>> START

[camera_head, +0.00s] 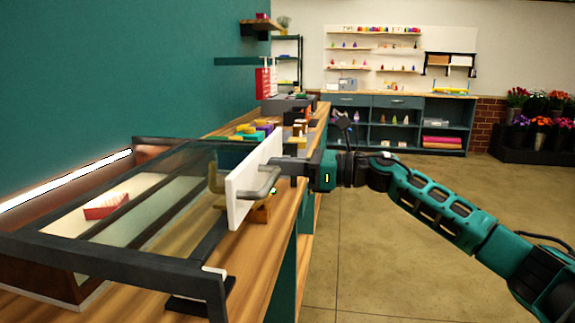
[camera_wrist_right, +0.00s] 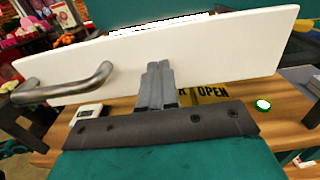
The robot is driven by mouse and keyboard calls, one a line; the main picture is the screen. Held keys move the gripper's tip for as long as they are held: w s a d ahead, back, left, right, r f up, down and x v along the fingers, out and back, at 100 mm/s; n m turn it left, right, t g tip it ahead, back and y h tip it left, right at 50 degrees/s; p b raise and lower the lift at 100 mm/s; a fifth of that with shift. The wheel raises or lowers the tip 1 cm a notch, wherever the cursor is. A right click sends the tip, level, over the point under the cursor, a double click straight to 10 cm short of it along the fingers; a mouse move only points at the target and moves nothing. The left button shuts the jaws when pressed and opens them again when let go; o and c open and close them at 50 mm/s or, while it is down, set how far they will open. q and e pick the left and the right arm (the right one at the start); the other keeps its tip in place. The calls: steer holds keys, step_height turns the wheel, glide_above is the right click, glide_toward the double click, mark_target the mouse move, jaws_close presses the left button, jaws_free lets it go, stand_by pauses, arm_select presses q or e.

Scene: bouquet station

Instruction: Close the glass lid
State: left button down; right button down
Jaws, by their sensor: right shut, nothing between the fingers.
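The dark-framed glass lid (camera_head: 168,205) spans the case on the left of the head view. I cannot tell its exact angle. A white upright panel (camera_head: 236,198) with a grey bar handle (camera_head: 262,184) stands at the case's right side. In the right wrist view the white panel (camera_wrist_right: 215,50) crosses the top, its handle (camera_wrist_right: 72,86) at left. My right gripper (camera_head: 278,165) is shut and empty, its fingertips (camera_wrist_right: 158,70) at the panel's face, beside the handle and not around it. Whether they touch the panel is unclear. My left gripper is out of view.
A red item (camera_head: 106,206) lies inside the case under the glass. A yellow label reading "OPEN" (camera_wrist_right: 210,93) lies on the wooden counter (camera_wrist_right: 240,120). Colourful items (camera_head: 255,130) sit farther along the counter. The floor (camera_head: 390,250) right of the counter is clear.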

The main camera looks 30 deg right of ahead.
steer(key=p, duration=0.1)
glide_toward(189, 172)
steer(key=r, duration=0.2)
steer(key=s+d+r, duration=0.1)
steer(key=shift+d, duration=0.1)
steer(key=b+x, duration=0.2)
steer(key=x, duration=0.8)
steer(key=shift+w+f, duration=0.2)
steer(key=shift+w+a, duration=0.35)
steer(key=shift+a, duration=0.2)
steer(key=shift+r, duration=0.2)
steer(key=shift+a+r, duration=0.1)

>> END

Give the lines exactly as they stand, from the line with "State: left button down; right button down" through the end of the material.

State: left button down; right button down
Jaws, by their sensor: right shut, nothing between the fingers.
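The dark-framed glass lid (camera_head: 168,205) spans the case on the left of the head view. I cannot tell its exact angle. A white upright panel (camera_head: 236,198) with a grey bar handle (camera_head: 262,184) stands at the case's right side. In the right wrist view the white panel (camera_wrist_right: 215,50) crosses the top, its handle (camera_wrist_right: 72,86) at left. My right gripper (camera_head: 278,165) is shut and empty, its fingertips (camera_wrist_right: 158,70) at the panel's face, beside the handle and not around it. Whether they touch the panel is unclear. My left gripper is out of view.
A red item (camera_head: 106,206) lies inside the case under the glass. A yellow label reading "OPEN" (camera_wrist_right: 210,93) lies on the wooden counter (camera_wrist_right: 240,120). Colourful items (camera_head: 255,130) sit farther along the counter. The floor (camera_head: 390,250) right of the counter is clear.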

The main camera looks 30 deg right of ahead.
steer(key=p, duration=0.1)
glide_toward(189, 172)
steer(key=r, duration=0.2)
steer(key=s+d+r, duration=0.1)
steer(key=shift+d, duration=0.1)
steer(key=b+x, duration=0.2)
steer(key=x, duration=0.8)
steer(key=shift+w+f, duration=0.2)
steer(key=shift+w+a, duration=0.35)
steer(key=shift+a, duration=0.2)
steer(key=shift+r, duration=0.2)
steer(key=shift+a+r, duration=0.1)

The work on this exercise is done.